JFace is a UI toolkit with classes for handling many common UI programming tasks. JFace is window-system-independent in both its API and implementation, and is designed to work with SWT without hiding it. JFace includes the usual UI toolkit components of image and font registries, text, dialog, preference and wizard frameworks, and progress reporting for long running operations. Two of its more interesting features are actions and viewers. The action mechanism allows user commands to be defined independently from their exact whereabouts in the UI. Viewers are model based adapters for certain SWT widgets, simplifying the presentation of application data structured as lists, tables or trees.

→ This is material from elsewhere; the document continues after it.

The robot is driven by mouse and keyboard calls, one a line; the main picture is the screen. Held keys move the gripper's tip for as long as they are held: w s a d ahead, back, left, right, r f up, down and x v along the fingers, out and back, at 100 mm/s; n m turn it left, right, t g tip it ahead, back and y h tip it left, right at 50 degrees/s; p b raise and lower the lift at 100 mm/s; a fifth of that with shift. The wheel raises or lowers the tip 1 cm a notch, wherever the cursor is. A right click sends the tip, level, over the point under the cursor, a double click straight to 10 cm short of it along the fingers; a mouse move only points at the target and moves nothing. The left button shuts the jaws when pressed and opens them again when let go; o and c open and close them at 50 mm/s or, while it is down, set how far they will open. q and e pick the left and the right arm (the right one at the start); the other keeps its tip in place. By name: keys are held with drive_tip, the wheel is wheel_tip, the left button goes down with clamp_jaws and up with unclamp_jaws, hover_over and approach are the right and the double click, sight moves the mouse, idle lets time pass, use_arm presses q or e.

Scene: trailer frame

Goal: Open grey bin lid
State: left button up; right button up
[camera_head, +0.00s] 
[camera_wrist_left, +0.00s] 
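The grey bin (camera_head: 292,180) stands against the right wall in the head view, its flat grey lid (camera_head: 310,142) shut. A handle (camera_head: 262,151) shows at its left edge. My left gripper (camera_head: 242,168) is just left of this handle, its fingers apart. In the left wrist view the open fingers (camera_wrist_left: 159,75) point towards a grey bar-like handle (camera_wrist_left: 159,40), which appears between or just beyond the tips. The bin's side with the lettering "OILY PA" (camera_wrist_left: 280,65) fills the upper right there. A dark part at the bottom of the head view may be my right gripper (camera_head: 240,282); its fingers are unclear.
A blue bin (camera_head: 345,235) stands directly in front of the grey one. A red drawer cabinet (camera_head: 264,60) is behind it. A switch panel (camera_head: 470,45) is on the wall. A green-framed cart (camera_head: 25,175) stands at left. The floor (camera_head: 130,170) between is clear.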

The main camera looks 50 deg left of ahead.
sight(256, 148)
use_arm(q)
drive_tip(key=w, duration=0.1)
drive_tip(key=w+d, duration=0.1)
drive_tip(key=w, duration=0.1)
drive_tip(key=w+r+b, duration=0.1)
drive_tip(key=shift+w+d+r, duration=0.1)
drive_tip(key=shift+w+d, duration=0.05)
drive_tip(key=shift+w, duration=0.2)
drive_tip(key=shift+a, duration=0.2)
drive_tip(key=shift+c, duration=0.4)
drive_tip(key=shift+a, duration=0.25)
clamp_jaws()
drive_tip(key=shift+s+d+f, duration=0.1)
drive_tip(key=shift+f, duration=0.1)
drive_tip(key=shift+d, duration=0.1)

New in Eclipse 3.2 is the JFace data binding framework. Data binding allows linking UI elements and models so that users can edit or view the data in the model. The framework makes it easy to connect data sources to widgets such as text fields, combos, tables and trees, for viewing and editing. Using it relieves developers from writing and registering listeners with widgets and model objects.
- Platform UI home page
- Plug-in Developer's Guide: JFace
- Workbench and JFace Articles
- JFace code snippets
Using JFace outside the Eclipse platform
JFace can be used in standalone SWT+JFace apps, without requiring the Eclipse Runtime or other parts of the Eclipse Platform. This was made easier to do in 3.2, with the only prerequisites for JFace being reduced to SWT, the new org.eclipse.equinox.common plug-in, and org.eclipse.core.commands plug-in.
For more details, see Bug 49497.
In 3.3 an optional dependency on the org.osgi.framework package was added which is defined in the org.eclipse.osgi. If this plug-in is absent JFace will continue to function but without the benefit of internationalization support for it's images.